[Extracted records]
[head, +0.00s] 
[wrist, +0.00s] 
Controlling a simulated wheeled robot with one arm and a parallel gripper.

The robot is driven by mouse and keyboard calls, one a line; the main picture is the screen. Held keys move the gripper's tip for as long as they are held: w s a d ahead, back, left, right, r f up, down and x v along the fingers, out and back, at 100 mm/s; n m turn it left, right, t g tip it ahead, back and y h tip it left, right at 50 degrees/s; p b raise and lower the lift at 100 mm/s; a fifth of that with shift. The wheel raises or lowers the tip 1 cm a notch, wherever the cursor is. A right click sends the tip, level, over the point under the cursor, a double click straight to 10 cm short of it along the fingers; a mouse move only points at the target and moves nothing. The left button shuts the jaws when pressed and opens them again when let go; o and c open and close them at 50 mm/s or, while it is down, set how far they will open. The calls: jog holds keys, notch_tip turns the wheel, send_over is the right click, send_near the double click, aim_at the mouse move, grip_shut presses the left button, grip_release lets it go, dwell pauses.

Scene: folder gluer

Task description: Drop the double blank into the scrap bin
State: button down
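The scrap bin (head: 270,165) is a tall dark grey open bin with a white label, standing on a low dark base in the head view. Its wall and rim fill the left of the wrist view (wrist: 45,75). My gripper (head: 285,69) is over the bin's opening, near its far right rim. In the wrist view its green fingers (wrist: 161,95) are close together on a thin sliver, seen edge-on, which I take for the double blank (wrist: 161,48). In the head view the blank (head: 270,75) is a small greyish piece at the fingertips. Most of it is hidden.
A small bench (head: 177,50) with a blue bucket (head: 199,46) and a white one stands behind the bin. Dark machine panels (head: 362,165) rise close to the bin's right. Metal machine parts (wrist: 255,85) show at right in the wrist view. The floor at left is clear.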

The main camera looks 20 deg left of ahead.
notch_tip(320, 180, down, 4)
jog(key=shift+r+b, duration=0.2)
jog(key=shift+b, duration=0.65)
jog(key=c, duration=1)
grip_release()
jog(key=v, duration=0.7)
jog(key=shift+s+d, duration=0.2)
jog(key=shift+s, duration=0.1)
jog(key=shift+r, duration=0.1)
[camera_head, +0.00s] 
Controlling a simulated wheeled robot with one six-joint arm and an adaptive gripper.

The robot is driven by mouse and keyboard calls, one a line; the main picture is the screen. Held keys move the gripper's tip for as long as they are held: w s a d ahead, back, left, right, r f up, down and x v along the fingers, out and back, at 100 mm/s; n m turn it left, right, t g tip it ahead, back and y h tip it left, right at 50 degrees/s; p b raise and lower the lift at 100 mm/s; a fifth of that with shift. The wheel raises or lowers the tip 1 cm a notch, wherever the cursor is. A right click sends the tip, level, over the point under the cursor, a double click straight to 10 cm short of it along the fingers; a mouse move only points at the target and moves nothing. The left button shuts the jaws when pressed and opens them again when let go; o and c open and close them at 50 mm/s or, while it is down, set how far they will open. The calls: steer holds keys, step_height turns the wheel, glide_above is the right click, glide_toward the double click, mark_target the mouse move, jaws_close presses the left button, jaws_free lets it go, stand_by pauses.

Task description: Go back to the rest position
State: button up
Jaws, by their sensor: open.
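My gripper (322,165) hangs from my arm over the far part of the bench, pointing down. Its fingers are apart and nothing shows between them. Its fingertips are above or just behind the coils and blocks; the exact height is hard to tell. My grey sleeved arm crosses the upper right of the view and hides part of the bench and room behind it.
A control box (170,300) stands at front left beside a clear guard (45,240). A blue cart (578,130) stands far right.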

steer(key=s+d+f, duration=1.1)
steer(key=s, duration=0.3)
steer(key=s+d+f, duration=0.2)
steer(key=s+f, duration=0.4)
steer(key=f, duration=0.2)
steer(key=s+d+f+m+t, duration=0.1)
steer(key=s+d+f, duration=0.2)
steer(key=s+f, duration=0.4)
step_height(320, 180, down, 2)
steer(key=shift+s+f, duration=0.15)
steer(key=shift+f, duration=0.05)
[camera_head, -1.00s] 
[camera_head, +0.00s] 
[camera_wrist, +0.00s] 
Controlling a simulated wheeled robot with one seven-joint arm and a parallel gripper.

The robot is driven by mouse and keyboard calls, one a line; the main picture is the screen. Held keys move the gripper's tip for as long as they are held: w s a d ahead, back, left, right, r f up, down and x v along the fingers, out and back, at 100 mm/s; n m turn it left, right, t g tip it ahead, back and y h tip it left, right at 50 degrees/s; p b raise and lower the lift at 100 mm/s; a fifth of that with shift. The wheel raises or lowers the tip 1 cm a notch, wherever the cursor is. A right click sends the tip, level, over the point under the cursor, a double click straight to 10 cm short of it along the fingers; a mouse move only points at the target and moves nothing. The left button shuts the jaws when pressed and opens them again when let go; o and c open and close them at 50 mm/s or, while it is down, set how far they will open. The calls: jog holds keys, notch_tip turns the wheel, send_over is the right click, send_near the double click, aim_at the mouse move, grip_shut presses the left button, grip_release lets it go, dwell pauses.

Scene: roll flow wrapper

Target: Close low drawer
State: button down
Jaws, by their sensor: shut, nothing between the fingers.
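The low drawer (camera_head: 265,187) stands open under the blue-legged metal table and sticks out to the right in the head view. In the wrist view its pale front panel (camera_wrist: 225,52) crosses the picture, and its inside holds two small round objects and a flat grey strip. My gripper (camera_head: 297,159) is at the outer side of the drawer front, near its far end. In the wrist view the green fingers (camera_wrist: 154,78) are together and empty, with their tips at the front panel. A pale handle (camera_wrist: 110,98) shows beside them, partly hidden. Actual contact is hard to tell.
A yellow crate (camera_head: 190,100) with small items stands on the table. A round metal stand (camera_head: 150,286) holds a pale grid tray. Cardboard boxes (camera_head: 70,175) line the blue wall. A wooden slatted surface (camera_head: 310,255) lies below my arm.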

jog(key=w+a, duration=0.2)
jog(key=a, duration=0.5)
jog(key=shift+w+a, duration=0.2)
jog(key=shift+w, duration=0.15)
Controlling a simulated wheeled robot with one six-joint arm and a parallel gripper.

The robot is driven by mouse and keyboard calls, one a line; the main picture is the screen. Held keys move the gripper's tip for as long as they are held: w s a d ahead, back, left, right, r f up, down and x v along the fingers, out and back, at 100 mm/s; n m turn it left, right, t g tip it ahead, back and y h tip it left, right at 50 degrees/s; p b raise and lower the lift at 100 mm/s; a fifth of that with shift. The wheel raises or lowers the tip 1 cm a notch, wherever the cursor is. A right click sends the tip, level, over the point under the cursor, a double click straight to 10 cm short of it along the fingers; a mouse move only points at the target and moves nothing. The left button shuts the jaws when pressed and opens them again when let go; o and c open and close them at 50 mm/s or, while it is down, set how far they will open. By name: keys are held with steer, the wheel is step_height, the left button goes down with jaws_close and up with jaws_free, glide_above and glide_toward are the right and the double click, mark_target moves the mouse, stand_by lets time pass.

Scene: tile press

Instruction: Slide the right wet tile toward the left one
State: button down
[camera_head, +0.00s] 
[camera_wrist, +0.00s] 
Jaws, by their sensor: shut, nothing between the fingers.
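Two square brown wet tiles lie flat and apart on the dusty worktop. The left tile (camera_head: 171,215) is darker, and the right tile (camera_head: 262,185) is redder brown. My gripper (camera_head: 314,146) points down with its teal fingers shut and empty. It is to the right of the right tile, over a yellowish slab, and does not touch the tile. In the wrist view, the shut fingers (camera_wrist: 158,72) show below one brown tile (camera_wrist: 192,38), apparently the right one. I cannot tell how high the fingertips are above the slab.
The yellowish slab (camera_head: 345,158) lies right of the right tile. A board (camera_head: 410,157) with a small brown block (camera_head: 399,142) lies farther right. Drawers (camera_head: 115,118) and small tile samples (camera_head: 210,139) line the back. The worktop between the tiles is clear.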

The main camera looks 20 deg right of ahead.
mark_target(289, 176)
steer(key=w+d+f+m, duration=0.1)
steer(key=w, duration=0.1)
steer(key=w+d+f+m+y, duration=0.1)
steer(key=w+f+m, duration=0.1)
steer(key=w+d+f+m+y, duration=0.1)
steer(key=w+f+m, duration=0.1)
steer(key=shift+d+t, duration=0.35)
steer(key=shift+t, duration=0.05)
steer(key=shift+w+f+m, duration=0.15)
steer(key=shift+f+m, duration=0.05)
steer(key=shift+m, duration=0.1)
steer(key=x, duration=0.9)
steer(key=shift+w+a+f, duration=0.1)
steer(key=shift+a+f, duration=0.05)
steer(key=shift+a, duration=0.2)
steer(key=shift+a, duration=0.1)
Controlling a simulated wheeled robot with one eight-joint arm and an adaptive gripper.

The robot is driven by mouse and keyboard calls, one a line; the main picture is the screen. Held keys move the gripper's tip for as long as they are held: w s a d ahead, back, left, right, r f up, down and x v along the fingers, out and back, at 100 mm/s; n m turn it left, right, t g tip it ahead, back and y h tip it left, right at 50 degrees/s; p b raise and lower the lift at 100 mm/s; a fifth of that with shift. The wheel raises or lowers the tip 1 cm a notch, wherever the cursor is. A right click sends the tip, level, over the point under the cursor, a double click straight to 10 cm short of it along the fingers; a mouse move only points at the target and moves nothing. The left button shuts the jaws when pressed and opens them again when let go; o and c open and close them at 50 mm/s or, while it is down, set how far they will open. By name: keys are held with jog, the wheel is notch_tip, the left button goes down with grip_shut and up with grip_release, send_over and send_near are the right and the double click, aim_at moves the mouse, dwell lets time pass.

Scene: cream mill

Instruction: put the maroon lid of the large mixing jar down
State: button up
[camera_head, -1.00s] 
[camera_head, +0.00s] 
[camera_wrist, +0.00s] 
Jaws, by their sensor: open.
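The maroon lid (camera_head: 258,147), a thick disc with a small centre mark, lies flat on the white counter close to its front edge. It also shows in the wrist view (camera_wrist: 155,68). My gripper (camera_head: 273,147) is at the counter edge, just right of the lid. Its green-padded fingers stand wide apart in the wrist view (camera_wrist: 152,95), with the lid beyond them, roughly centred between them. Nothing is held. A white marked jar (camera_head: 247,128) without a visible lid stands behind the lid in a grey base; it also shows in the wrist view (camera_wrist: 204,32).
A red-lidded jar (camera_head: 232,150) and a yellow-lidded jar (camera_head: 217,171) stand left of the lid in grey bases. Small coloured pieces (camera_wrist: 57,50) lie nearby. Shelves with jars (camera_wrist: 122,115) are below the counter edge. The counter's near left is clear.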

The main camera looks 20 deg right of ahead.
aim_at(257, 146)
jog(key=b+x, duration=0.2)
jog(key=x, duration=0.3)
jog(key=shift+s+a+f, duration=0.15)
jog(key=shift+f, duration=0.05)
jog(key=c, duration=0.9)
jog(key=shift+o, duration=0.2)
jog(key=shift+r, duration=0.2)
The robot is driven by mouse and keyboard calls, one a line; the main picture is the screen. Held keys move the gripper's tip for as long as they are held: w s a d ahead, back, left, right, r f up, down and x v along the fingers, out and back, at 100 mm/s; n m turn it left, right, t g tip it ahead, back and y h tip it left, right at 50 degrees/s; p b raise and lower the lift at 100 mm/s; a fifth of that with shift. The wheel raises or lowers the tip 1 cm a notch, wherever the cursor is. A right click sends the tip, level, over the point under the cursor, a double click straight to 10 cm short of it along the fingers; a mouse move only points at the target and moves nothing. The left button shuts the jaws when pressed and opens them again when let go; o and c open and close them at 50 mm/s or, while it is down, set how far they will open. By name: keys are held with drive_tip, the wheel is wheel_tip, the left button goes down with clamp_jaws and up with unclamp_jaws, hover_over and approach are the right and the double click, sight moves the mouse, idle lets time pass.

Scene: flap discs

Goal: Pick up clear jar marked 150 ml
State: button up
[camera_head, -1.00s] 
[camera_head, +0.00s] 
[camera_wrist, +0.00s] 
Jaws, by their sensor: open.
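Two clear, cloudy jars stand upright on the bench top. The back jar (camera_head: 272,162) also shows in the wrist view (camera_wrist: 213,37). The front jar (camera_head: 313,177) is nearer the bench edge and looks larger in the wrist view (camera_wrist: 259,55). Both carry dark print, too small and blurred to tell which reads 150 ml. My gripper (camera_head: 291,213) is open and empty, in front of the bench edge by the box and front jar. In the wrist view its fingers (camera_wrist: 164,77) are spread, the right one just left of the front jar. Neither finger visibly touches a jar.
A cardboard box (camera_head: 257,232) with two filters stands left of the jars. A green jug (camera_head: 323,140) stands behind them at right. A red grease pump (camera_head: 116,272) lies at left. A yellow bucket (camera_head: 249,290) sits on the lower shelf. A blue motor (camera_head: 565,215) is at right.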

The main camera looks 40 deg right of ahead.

*WHAT IS BEING ASKED:* Copy out each line of the records where the string "Scene" appears.

*ANSWER BELOW:*
Scene: folder gluer
Scene: roll flow wrapper
Scene: tile press
Scene: cream mill
Scene: flap discs

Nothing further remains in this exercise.